The invention addresses especially the problem of torsional and other mechanical forces to which a moveable display may be subject to during manipulation. An implementation of the invention also addresses the problem of cable fixation and routing and also the problem of where and how to mount mechanical, electromechanical and electronic components that may be required to be mounted in a portable computing device or a device with appearance of a portable computing device. An implementation of the invention further addresses other common problems arising in the design and manufacture of the display part of a computing device, especially convertible computing devices, which include restrictions on size, thickness and weight; time to market reduction; quality and reliability; and logistical and manufacturing complexity.

Implementations of the invention address weaknesses in the prior art in five main areas: 1. Fixing, securing and protection of the display in such a way as to enable multi- directional physical manipulation while guarding against the transfer of potentially damaging forces to the display panel during manipulation or on impact, via means of a strength member cover, strength member frame, and related elements. The movements required to convert the computing device from a laptop-style to a tablet-style computing device are distributed across two sets of simple hinges rather than using very complex hinge designs as with much of the prior art.

a. A display support frame is secured to the display element, and then a display rear cover is secured to the display support frame creating a 'unibody-type' construction. This assembly is mounted via two vertically centered secondary barrel hinge assemblies into a strength member frame, which contains a plurality of barrel hinge mountings. The location of the barrel hinges and the barrel hinge mountings may be reversed by placing the barrel hinge mounting into the display assembly and the barrel hinge into the strength member frame.

b. The strength member frame and or the strength member cover are themselves mounted via standard primary laptop hinges to a computing device base. c. The display assembly may be pivoted by means of the secondary barrel hinges within the strength member frame to face either toward or away from a keyboard, for example, on a computing device base.

d. The display, strength member cover and strength member frame assembly may also be closed on top of the computing device base by means of the primary standard laptop hinges with the display panel facing either inward toward the computing device base or outward away from the computing device base.

e. The strength member frame is a rigid frame with a 'C or T cross-section. f. Each of the four sides of the strength member frame is designed to take the torsional load that would otherwise damage the display assembly (which includes the glass (typically) LCD panel Component mounting positions - The strength member cover and or the strength member frame provide mounting positions for additional components such as speakers, cameras, antennas, buttons, sensors, etc.

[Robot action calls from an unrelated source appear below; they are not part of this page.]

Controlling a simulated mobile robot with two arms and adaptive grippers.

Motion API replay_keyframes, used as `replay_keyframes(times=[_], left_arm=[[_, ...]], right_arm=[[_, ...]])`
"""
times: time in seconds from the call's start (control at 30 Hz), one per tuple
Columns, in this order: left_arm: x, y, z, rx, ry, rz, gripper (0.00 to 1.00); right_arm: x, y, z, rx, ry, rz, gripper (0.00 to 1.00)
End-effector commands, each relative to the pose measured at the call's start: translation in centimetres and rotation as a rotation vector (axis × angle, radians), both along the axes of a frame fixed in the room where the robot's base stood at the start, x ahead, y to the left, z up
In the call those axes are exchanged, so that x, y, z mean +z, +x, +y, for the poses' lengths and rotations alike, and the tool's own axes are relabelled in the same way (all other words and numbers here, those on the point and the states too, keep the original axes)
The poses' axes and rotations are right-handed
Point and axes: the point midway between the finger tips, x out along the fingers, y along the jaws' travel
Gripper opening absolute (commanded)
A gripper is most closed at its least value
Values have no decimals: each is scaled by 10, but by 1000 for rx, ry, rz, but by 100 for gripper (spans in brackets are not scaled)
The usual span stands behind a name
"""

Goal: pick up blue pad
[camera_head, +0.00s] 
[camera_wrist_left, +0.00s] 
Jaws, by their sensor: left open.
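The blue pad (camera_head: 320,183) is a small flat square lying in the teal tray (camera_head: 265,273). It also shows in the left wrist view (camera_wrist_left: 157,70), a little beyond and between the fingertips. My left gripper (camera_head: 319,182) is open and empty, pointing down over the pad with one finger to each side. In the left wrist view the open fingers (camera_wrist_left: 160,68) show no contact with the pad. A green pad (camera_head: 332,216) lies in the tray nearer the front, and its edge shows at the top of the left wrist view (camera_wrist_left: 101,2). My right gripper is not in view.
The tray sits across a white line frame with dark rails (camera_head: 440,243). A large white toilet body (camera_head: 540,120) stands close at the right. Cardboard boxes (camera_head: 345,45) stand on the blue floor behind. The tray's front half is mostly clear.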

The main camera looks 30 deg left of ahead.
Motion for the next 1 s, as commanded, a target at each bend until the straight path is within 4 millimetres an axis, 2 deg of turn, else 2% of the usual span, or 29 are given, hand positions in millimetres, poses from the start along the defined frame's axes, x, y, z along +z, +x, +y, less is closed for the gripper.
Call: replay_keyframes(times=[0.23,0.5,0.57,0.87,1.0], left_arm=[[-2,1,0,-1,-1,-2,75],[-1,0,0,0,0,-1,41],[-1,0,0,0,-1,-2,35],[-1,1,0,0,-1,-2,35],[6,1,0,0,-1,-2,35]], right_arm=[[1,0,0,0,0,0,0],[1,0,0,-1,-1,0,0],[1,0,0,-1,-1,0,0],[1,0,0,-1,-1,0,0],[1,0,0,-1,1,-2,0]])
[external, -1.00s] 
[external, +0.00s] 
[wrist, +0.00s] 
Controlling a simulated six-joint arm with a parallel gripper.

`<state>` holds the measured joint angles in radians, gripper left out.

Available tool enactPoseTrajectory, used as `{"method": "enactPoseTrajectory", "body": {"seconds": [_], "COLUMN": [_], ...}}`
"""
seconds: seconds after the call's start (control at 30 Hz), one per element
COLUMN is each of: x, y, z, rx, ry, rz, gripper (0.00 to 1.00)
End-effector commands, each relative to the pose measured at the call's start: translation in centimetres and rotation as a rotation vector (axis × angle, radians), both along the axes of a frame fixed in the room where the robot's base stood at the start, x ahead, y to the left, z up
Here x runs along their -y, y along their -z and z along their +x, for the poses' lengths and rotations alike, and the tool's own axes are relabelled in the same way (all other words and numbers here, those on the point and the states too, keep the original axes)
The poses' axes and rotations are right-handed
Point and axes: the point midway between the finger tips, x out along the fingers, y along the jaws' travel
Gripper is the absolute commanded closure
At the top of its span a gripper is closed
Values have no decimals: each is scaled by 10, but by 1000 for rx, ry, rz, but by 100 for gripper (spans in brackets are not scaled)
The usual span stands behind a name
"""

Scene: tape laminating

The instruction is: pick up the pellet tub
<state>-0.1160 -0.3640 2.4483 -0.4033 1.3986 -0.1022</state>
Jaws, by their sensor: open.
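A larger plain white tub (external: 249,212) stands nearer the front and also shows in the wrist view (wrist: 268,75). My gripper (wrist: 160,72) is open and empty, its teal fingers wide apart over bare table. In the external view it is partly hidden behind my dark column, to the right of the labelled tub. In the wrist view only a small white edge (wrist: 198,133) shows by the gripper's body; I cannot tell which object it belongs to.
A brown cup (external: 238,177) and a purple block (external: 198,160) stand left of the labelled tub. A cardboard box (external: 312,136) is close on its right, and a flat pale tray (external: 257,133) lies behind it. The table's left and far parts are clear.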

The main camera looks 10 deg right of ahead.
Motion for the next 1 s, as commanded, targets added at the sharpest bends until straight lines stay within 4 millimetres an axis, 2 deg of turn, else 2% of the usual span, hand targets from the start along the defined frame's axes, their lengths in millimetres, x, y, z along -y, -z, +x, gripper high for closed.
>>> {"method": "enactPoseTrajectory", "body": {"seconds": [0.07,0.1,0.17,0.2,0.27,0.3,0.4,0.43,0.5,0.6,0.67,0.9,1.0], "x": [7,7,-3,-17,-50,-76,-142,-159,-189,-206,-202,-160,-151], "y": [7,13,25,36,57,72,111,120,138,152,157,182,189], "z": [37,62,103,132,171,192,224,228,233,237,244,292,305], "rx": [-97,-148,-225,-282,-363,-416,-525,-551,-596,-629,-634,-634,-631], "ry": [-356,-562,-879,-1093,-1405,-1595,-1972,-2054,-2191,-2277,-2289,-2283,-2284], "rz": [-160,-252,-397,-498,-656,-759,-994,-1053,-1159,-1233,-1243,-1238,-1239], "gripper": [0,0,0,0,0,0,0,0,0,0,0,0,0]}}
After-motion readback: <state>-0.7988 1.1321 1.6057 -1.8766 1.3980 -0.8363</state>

a. In various embodiments, mounting positions are placed in either or both of the strength member cover and strength member frame.

b. Either or both of the strength member cover and the strength member frame may also act as cosmetic covers for the various components. Resistance to stress by means of 'unibody-type' assembly construction - The various mechanical components are assembled in such a way as to work as a unibody system when stressed, for example during physical manipulation of a rotating display from one position to another.

a. The display element is screwed to the display support frame which is in turn secured to the display rear cover which is formed of a rigid material, creating a unibody construction.

b. The hinge barrels are mounted along the side edge of the display rear case by means of screws or other means in the horizontal plane to the display support frame and to the display rear case, maximizing engagement. Alternatively, screws or other fixation methods could be employed in vertical or other implementations. c. Hinge barrels may also be located by pins to provide for further bonding among the system elements.

d. A protective sleeve may be used, but is not required, between the two sides of the barrel hinge to act as a spacer and to provide protection between the two side of the hinge.

e. The strength member frame and the strength member cover are assembled in such a way as to form a unibody assembly. The assembly is secured with screws (or other means). Alternatively, screws or other fixation methods could be employed in vertical or other implementations. These are attached in a horizontal plane to maximise the strength of the assembly. This configuration distributes the forces acting upon the frame during manipulation and/ or when it is mechanically shocked through the strength member frame and the strength member frame cover and away from the display assembly. Cable routing— The strength member cover, strength member frame and hinges also provide for means of cable routing.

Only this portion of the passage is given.